A few days ago, news agency Reuters reported Total became the first major global energy company to quit the U.S. oil and gas lobby, the American Petroleum Institute – over differences in the lobby’s climate policies.
Last year, Total and AGEL agreed to set up a 50-50 joint venture (JV) to which AGEL would transfer its operational solar assets. The total operating renewable portfolio under the JV stands at 2.3 GW.
Meanwhile, in 2019, Total acquired 37.4% in Adani Gas and 50% in the group’s Dhamra liquefied natural gas (LNG) project. The JV entailed developing various regasification terminals, including Dhamra LNG. It also entails a retail network of 1,500 service stations over a period of 10 years.
Adani on the rise
Adani Group’s growth has been phenomenal in the past few years.
Starting off as a commodities trader in 1988, it is now India’s topmost private-sector port operator and power generator.
Last year, Adani won a contract to proceed with the 10 million-tons per-annum Carmichael thermal coal project in Australia. However, the project soon ran into problems with regulators and climate change protesters.

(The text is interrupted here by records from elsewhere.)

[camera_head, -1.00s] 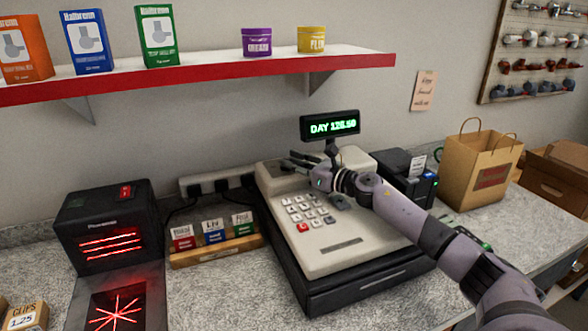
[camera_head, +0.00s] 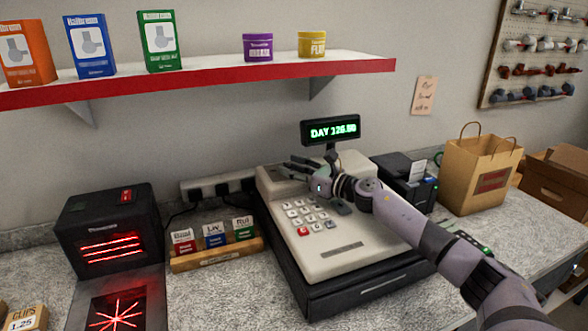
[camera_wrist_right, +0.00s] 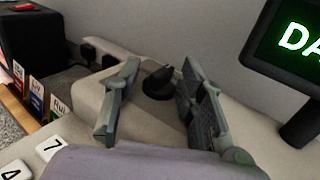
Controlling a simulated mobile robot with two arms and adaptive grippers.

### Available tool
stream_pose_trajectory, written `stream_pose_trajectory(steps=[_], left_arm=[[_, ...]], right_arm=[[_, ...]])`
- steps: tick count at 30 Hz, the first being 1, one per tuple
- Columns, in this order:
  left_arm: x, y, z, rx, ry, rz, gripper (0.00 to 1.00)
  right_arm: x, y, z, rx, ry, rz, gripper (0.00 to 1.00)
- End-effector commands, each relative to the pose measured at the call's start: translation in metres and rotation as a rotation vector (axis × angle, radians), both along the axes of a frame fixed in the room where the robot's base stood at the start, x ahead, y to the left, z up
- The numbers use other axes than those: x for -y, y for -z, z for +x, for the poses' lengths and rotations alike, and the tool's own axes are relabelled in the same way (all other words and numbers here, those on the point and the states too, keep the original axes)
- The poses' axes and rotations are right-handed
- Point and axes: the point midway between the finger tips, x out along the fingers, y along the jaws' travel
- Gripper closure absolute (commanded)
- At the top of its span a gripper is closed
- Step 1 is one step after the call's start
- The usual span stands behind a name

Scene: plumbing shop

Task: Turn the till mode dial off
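The till (camera_head: 340,250) is a cream cash register with a keypad, standing on the counter. Its display (camera_head: 331,130) reads "DAY" with a green amount. The mode dial (camera_wrist_right: 158,82) is a small dark knob on the till's upper surface, seen in the right wrist view; in the head view my gripper hides it. My right gripper (camera_wrist_right: 152,97) is open, with its two fingers on either side of the dial and gaps between; it also shows over the till's upper left in the head view (camera_head: 297,168). Whether the fingertips touch the till is unclear. My left gripper is not in view.
A black scanner (camera_head: 108,230) with red lines stands at the left. A card rack (camera_head: 215,254) sits beside the till. A black printer (camera_head: 405,180) and paper bag (camera_head: 480,172) stand at the right. A red-edged shelf (camera_head: 200,80) runs above.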

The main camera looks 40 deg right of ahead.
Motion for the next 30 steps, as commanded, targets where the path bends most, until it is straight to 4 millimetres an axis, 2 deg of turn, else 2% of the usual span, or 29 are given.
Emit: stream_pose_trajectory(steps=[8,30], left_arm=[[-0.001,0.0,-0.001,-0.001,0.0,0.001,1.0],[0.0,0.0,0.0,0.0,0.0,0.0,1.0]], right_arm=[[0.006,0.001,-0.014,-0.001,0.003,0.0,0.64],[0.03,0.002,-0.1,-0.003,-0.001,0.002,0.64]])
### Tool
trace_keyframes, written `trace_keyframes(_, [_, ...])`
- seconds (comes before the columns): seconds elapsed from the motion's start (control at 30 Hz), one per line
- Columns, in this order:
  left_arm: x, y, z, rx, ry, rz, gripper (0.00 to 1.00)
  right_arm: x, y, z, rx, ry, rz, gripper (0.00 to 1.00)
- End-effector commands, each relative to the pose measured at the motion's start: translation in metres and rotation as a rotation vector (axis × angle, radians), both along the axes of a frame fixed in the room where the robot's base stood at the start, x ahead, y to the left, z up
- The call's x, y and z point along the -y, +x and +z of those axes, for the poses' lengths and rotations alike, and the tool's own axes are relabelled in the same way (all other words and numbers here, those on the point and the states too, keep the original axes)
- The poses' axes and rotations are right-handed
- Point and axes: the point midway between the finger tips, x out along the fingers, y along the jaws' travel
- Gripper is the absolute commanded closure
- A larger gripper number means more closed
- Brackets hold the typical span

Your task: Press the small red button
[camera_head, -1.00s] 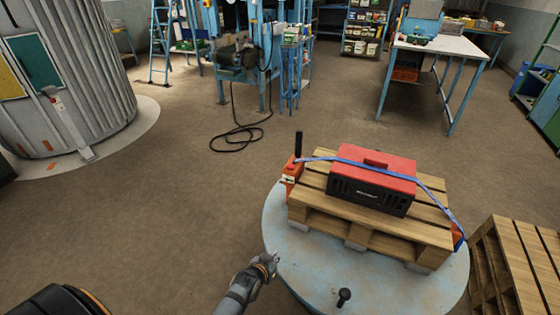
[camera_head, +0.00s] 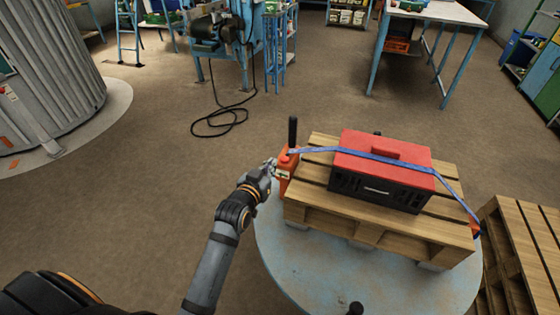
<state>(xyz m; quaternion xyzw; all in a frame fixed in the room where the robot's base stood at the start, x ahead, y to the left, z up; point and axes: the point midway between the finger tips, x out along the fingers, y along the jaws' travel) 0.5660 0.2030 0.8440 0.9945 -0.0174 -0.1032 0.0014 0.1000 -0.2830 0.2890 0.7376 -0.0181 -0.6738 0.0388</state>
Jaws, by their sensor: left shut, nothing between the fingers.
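An orange-red ratchet housing (camera_head: 284,184) with a pale label and an upright black lever (camera_head: 292,131) sits at the left end of the wooden pallet (camera_head: 330,220). A small red button cannot be clearly told apart from this housing. My left gripper (camera_head: 271,166) is shut and empty at the housing's left side, level with its upper part. Its fingertips are very close to the housing; I cannot tell whether they touch. My right gripper is not in view.
A blue strap (camera_head: 398,160) runs from the housing over a red and black toolbox (camera_head: 385,180) on the pallet. The pallet rests on a round, pale blue table (camera_head: 290,262). Another pallet (camera_head: 525,240) stands to the right.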

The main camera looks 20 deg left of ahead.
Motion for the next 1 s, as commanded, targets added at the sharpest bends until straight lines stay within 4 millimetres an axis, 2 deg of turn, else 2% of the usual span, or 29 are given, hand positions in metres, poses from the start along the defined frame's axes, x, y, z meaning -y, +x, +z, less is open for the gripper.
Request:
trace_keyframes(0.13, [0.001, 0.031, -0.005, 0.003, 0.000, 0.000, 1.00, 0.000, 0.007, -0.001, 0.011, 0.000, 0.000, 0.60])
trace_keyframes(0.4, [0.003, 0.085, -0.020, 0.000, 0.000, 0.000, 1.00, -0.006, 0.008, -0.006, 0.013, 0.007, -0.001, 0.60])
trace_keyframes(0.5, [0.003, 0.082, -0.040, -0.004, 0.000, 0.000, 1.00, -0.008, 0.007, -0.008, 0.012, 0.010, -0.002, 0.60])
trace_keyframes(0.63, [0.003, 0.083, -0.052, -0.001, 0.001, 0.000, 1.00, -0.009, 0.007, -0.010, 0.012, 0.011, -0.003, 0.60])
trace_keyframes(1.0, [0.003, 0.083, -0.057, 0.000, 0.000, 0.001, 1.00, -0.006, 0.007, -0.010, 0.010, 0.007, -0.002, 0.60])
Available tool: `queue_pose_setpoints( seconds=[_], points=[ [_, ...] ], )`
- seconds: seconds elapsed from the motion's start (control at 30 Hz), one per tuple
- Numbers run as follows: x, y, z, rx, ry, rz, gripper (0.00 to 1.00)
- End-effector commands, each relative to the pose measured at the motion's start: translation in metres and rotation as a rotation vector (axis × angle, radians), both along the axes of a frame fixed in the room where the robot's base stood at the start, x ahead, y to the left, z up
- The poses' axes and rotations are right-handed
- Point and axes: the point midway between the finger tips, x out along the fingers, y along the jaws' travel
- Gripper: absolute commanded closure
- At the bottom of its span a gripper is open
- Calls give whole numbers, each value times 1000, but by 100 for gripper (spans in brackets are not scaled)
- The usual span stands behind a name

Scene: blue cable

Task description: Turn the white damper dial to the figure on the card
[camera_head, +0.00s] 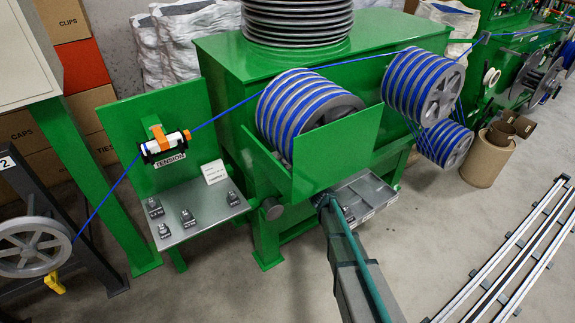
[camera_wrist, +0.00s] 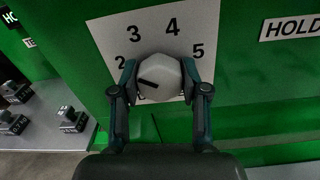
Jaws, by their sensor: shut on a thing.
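The white dial (camera_wrist: 160,78) is in the middle of the wrist view, on a white plate (camera_wrist: 110,30) with the figures 2, 3, 4 and 5 showing. Its black mark points left and slightly up, a little below the 2. My gripper (camera_wrist: 160,80) is shut on the dial, one finger on each side. The fingers and dial hide the lower part of the plate. In the head view my arm reaches the green machine's front, and the dial is hidden. A small white card (camera_head: 214,171) stands at the back of the grey shelf; its print is too small to read.
The grey shelf (camera_head: 190,228) holds several dark weights, also at left in the wrist view. A grey tray (camera_head: 365,198) sits beside my arm. A HOLD label (camera_wrist: 292,26) is right of the plate. Blue cable (camera_head: 230,108) runs across the machine above.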

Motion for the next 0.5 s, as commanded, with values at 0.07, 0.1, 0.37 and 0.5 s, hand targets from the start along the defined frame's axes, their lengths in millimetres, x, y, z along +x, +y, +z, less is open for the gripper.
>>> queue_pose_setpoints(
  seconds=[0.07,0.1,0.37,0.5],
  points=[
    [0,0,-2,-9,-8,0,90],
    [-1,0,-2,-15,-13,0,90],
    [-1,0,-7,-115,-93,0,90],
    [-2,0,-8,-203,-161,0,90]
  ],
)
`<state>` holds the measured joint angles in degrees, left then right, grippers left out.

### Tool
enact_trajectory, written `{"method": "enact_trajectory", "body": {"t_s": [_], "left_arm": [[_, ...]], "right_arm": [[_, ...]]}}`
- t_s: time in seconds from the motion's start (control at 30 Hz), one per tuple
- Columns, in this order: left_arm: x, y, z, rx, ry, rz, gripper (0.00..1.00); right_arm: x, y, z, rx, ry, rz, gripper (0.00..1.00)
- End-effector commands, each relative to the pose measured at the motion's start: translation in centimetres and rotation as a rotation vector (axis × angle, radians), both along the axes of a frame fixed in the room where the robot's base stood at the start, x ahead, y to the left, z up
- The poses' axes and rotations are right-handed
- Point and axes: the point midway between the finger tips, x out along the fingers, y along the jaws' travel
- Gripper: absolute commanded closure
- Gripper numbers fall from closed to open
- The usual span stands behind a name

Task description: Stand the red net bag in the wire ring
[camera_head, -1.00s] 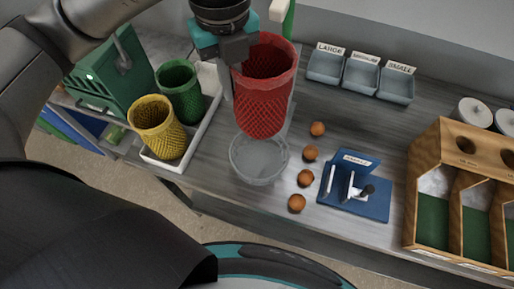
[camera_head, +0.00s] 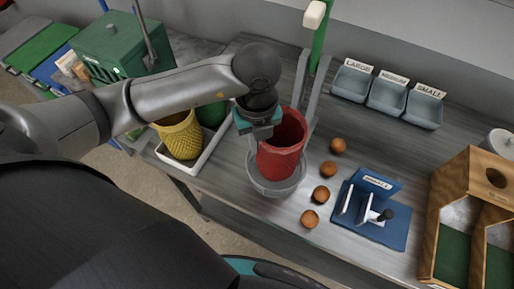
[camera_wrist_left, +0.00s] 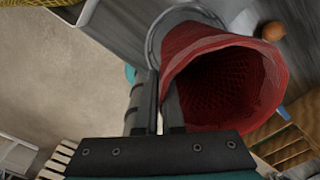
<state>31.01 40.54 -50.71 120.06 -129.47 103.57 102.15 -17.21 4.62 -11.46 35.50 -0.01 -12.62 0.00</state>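The red net bag (camera_head: 281,153) is open at the top and nearly upright, leaning slightly. Its lower end is at the grey wire ring (camera_head: 274,191), and looks to be inside it. My left gripper (camera_head: 262,137) is at the bag's left rim, pinching its wall. In the left wrist view the bag (camera_wrist_left: 205,55) lies against the fingers (camera_wrist_left: 158,112), one of which is partly hidden by the rim. The ring (camera_wrist_left: 155,38) shows behind the bag there. Whether the bag's bottom rests on anything is hidden. My right gripper is not in view.
A yellow net bag (camera_head: 181,136) and a partly hidden green one (camera_head: 211,113) stand in a white tray (camera_head: 198,162). Several brown balls (camera_head: 320,194) lie right of the ring, beside a blue fixture (camera_head: 388,229). A green post (camera_head: 320,40) rises behind the ring.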

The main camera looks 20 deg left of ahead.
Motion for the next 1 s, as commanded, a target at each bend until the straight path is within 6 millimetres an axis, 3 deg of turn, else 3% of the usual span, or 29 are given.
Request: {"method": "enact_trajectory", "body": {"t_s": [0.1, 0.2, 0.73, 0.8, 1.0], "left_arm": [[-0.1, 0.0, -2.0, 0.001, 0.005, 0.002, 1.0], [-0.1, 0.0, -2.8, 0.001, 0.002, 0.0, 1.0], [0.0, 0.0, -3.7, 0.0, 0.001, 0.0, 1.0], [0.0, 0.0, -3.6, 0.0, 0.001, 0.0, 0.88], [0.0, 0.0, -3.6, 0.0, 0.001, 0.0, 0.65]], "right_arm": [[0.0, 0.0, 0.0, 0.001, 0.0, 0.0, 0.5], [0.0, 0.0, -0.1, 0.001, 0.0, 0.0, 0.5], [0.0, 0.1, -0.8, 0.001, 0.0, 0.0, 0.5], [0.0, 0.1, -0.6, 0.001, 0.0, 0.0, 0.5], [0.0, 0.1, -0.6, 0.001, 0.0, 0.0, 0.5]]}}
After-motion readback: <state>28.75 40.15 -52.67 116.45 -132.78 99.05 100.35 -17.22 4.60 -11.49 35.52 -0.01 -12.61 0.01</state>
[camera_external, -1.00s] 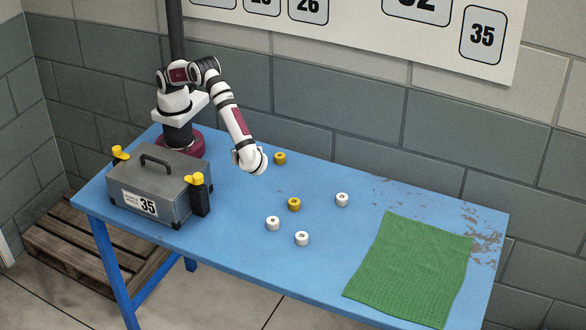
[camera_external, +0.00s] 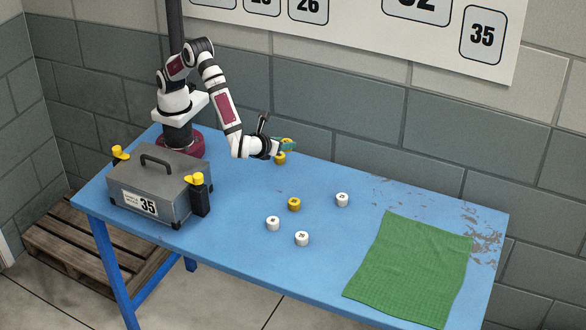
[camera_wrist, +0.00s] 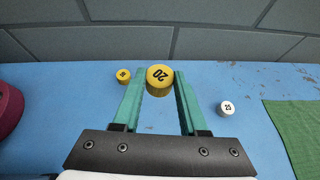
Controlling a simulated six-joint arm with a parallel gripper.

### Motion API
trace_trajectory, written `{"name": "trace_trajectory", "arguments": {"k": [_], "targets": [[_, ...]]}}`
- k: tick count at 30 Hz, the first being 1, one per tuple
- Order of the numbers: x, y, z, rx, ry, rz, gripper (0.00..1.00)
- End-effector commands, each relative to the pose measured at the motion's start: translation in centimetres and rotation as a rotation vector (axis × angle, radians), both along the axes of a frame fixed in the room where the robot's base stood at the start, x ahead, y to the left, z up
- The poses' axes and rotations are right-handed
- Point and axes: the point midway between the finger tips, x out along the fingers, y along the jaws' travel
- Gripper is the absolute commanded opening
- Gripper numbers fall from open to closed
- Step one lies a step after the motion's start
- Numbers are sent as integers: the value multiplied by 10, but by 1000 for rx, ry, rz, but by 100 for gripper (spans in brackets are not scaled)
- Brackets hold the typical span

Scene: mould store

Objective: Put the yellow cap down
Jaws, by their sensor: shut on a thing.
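My gripper (camera_external: 286,144) is shut on a yellow cap (camera_wrist: 158,80), with teal fingers on both sides of it. Its top shows a number like 20, turned around. In the external view the held cap (camera_external: 288,140) appears raised above the blue table (camera_external: 235,235). A second yellow cap (camera_external: 280,158) stands on the table near the gripper; it also shows left of the fingers in the wrist view (camera_wrist: 123,76). A third yellow cap (camera_external: 294,204) stands nearer the table's middle.
Several white caps (camera_external: 342,199) stand on the table; one shows right of the fingers in the wrist view (camera_wrist: 227,108). A green cloth (camera_external: 412,268) lies at the right. A grey case (camera_external: 158,184) labelled 35 stands at the left. The wall (camera_external: 350,120) is behind.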

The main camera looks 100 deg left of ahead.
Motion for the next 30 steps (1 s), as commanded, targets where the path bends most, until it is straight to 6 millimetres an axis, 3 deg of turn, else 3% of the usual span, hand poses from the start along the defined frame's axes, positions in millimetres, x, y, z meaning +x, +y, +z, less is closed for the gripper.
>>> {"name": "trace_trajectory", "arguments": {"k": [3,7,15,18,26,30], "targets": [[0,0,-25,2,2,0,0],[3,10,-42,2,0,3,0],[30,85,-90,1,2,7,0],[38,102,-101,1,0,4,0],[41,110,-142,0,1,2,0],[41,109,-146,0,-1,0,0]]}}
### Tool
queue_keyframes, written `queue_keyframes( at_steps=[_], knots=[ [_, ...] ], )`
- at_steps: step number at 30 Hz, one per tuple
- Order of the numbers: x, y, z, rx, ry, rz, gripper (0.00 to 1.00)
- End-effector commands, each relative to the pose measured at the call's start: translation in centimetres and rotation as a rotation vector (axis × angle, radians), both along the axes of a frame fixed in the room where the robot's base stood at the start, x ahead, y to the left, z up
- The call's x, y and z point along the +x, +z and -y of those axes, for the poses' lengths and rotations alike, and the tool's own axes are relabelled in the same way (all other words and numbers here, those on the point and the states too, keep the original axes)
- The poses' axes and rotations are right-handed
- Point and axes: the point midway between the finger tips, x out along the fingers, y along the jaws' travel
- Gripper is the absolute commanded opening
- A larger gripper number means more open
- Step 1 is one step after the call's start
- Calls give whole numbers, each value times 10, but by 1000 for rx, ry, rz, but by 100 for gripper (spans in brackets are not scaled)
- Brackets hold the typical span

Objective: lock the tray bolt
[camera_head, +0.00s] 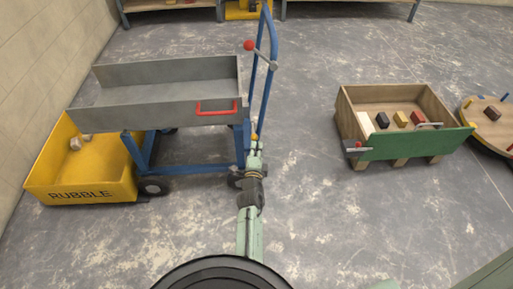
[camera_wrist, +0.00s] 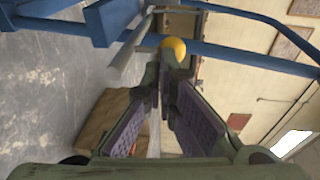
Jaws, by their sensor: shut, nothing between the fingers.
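The grey tray (camera_head: 150,112) lies on the blue cart frame (camera_head: 190,168), with a red handle (camera_head: 215,108) on its near side. A small yellow knob (camera_head: 254,137) is at the cart's right end, below the tray's corner. In the wrist view a yellow ball knob (camera_wrist: 174,46) sits just beyond my fingertips, beside a blue rail; whether they touch it I cannot tell. My gripper (camera_head: 254,150) is at the cart's right end, pointing away from me. In the wrist view its fingertips (camera_wrist: 163,78) are together and empty. The bolt's rod and socket are not clear.
A blue push handle (camera_head: 268,75) rises at the cart's right end, with a red-knobbed lever (camera_head: 249,45). A yellow rubble tub (camera_head: 85,190) stands left. A wooden box with a green front (camera_head: 415,145) holds several blocks at right. The floor between is clear.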

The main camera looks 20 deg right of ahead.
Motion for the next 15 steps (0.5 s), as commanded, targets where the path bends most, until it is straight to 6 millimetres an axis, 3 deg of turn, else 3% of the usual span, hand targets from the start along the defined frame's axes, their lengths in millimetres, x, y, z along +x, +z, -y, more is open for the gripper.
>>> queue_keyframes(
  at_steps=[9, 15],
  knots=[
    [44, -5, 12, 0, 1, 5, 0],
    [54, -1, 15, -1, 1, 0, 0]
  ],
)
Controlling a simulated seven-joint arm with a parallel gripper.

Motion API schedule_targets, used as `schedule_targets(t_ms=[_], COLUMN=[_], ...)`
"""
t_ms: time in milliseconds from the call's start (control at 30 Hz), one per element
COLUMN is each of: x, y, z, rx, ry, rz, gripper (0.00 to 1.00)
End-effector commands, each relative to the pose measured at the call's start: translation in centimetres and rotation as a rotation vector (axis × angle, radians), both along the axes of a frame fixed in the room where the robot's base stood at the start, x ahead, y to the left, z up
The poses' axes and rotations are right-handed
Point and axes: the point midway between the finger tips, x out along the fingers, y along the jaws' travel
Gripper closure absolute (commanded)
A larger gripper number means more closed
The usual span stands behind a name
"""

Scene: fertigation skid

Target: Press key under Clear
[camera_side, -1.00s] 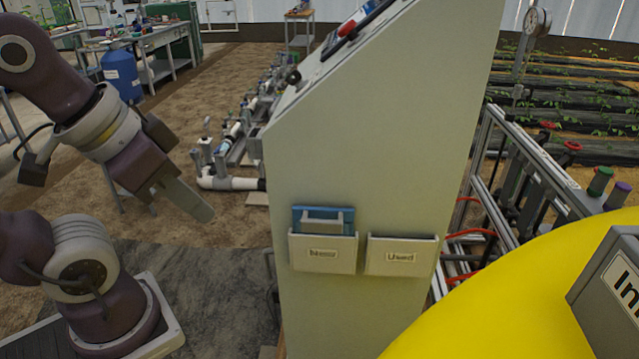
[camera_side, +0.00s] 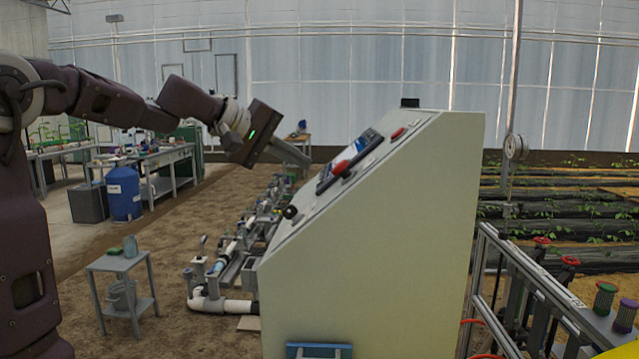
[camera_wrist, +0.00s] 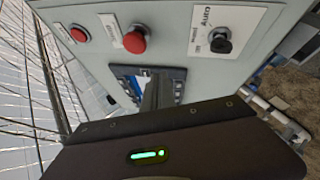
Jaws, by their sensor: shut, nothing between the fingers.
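My gripper (camera_side: 303,156) is shut and empty. In the side view it is to the left of and above the sloped face of the pale control cabinet (camera_side: 375,240), apart from it. The dark-framed display and key unit (camera_side: 345,165) is on that face, seen edge-on. In the wrist view my gripper's fingers (camera_wrist: 157,88) point at the panel and cover the middle of the unit, whose blue and dark parts (camera_wrist: 180,82) show beside them. No Clear label or key under it can be read in either view.
The panel also bears a red mushroom button (camera_wrist: 135,42), a smaller red button (camera_wrist: 80,34) and a black Auto selector knob (camera_wrist: 221,43). Pipework (camera_side: 225,275) runs low behind the cabinet. A small grey table (camera_side: 122,265) stands to the left.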

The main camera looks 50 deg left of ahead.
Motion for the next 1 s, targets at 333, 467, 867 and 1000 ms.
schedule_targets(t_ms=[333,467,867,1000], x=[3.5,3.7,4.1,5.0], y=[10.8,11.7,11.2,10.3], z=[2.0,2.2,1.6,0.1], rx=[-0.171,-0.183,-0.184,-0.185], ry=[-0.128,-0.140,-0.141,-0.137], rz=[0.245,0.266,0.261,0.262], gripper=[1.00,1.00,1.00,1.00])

India’s drive to renewable energy targets
Less environmentally friendly energy sources, like coal, remain widespread in India. Furthermore, India is the world’s No. 2 coal user, behind only China.
“India’s coal supply has increased rapidly since the early 2000s, and coal continues to be the largest domestic source of energy supply and electricity generation,” the International Energy Agency (IEA) said in a January 2020 energy report. “Amid more stringent air pollution regulations, new coal power plants that are more efficient, flexible and relatively lower in emissions will be better positioned for their economic viability.”
The IEA added a more efficient coal sector will be crucial for India’s steel, cement and fertilizer sectors.
Meanwhile, Indian invested more in solar PV than in all fossil fuel sources of electricity generation combined in 2018, the IEA reported.
“Large-scale auctions have contributed to swift renewable energy development at rapidly decreasing prices,” the agency continued. “By December 2019, India had deployed a total of 84 GW of grid-connected renewable electricity capacity. By comparison, India’s total generating capacity reached 366 GW in 2019.”
However, the country has put forth ambitious green energy targets that could exert ripple effects throughout the global energy market.